The B.C. Attorney General sued on behalf of the district, and on June 21 was granted an order requiring Guy Gondor to return or destroy the records and any copies in his possession. It also orders him to disclose the names of any people who were provided copies of the records.

Gondor left his job with the District of Saanich on Feb. 17, 2022, before the allegations were made. He now works at Elections BC as that organization's executive director of information technology, according to the B.C. government staff directory.

The investigation into the elder Gondor began after Darian sent the district an email complaining about his neighbours on March 24, 2022 with two documents attached that contained personal information.

Meanwhile, that same month, someone anonymously sent the Office of the Information and Privacy Commissioner — the government watchdog that makes sure personal information is kept confidential — two DVDs containing district records that should not have been public without violating privacy rules.

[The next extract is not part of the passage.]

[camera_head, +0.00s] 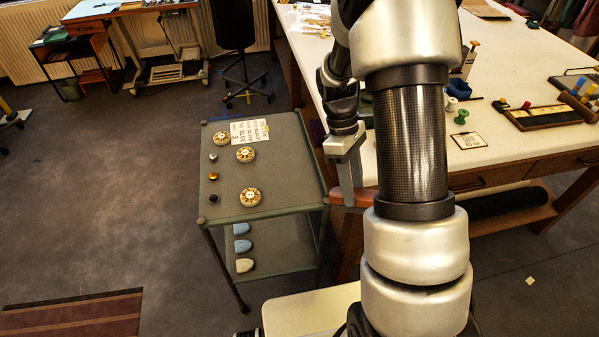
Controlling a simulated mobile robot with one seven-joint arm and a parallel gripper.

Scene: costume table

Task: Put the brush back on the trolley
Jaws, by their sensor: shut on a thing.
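The trolley (285,195) stands left of the work table, with a grey-green top and a lower shelf. My gripper (348,188) points down beside the trolley's right edge, between it and the table. It is shut on a reddish-brown thing, which looks like the brush (349,198). Only part of the brush shows; my arm hides its right end, and I cannot see any bristles. Whether the brush touches the trolley's edge I cannot tell.
The trolley top holds several round patterned pieces (250,197), small knobs (212,177) and printed cards (249,131). Tailor's-chalk-like pieces (242,246) lie on the lower shelf. The white work table (475,175) stands right. The trolley top's right front is clear.

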Those DVDs contained the same information Darian Gondor had sent in his email. Darian Gondor had pursued information about his neighbours through Freedom of Information Act requests, but according to court documents, did not obtain this information that way.

So, the district hired accounting firm KPMG to look into the matter.

Undertaking a technical investigation into the privacy breach, KPMG found that someone with Gondor's unique user name was the only person to have copied those particular records to an external location. This occurred on Dec. 23, 2021 and Jan. 24, 2022. The investigation also found those records were burned onto the DVDs on Feb. 14, 2022 — three days before Gondor left his job with the district.

Gondor argues he was copying the records as part of a systems check in which he needed to test a USB port, and needed to copy a large amount of data in a download that would take at least an hour for the test to be effective, testifying the content of the information was irrelevant to him. He also denies he still retains possession of the personal information.

Justice Geoffrey Gomery disagreed, calling Gondor's account "implausible in several ways."

The judge poked numerous holes in Gondor's testimony, calling into question why he would have selected those particular documents to copy, and why the size of the download only took several minutes, instead of the hour claimed by Gondor.

Gondor also argues the work by KPMG was halted prematurely, and that if it continued, evidence would have surfaced to exonerate him.

"I think that most unlikely," the justice wrote in his decision.